- _What you need to do_:
Without the pictures, set down every line of the data exactly.

- _Information supplied_:
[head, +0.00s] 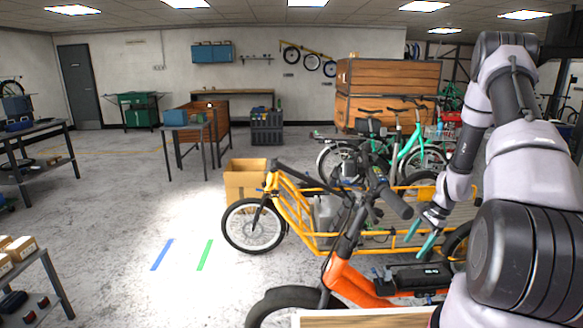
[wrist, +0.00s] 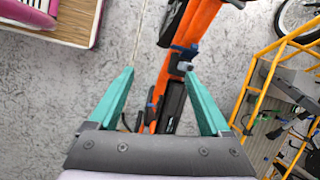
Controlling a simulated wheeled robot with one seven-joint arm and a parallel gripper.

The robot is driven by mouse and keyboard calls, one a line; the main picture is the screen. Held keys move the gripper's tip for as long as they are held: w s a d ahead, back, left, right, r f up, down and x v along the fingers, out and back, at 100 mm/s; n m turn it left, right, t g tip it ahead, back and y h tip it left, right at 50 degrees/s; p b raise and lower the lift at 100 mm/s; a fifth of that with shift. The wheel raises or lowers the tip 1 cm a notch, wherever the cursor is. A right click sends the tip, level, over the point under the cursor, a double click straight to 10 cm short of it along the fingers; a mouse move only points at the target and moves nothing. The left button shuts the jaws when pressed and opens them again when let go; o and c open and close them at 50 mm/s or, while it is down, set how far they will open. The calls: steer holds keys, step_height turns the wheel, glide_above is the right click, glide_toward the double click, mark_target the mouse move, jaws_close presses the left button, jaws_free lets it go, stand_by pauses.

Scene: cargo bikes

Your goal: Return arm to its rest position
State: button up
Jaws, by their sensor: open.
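The orange bike's frame (wrist: 190,35) passes below and between the fingers in that view. My arm extends down from the upper right of the head view and hides part of the bikes behind it.
A yellow cargo bike (head: 300,215) stands behind the orange one. A cardboard box (head: 245,180) and a teal bike (head: 412,145) are farther back. Metal tables (head: 30,140) line the left. The floor around the blue and green stripes (head: 205,255) is clear.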

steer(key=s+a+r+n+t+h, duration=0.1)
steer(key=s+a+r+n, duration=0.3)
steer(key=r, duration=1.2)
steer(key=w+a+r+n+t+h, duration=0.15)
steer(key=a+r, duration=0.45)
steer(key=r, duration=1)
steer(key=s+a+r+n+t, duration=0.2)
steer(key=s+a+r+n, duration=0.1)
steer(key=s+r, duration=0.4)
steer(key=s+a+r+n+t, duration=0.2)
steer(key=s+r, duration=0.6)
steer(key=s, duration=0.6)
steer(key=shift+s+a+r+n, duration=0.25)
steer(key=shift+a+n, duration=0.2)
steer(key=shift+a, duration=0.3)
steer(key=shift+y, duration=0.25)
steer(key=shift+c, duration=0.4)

- _Output_:
[head, +0.00s] 
[wrist, +0.00s] 
Controlling a simulated wheeled robot with one seven-joint arm and a parallel gripper.

The robot is driven by mouse and keyboard calls, one a line; the main picture is the screen. Held keys move the gripper's tip for as long as they are held: w s a d ahead, back, left, right, r f up, down and x v along the fingers, out and back, at 100 mm/s; n m turn it left, right, t g tip it ahead, back and y h tip it left, right at 50 degrees/s; p b raise and lower the lift at 100 mm/s; a fifth of that with shift. The wheel raises or lowers the tip 1 cm a notch, wherever the cursor is. A right click sends the tip, level, over the point under the cursor, a double click straight to 10 cm short of it along the fingers; a mouse move only points at the target and moves nothing. The left button shuts the jaws when pressed and opens them again when let go; o and c open and close them at 50 mm/s or, while it is down, set how far they will open. The calls: steer holds keys, step_height turns the wheel, glide_above is the right click, glide_toward the double click, mark_target the mouse move, jaws_close presses the left button, jaws_free lets it go, stand_by pauses.

Scene: cargo bikes

Your goal: Return arm to its rest position
State: button up
Jaws, by their sensor: open.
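The orange bike's frame (wrist: 190,35) passes below and between the fingers in that view. My arm extends down from the upper right of the head view and hides part of the bikes behind it.
A yellow cargo bike (head: 300,215) stands behind the orange one. A cardboard box (head: 245,180) and a teal bike (head: 412,145) are farther back. Metal tables (head: 30,140) line the left. The floor around the blue and green stripes (head: 205,255) is clear.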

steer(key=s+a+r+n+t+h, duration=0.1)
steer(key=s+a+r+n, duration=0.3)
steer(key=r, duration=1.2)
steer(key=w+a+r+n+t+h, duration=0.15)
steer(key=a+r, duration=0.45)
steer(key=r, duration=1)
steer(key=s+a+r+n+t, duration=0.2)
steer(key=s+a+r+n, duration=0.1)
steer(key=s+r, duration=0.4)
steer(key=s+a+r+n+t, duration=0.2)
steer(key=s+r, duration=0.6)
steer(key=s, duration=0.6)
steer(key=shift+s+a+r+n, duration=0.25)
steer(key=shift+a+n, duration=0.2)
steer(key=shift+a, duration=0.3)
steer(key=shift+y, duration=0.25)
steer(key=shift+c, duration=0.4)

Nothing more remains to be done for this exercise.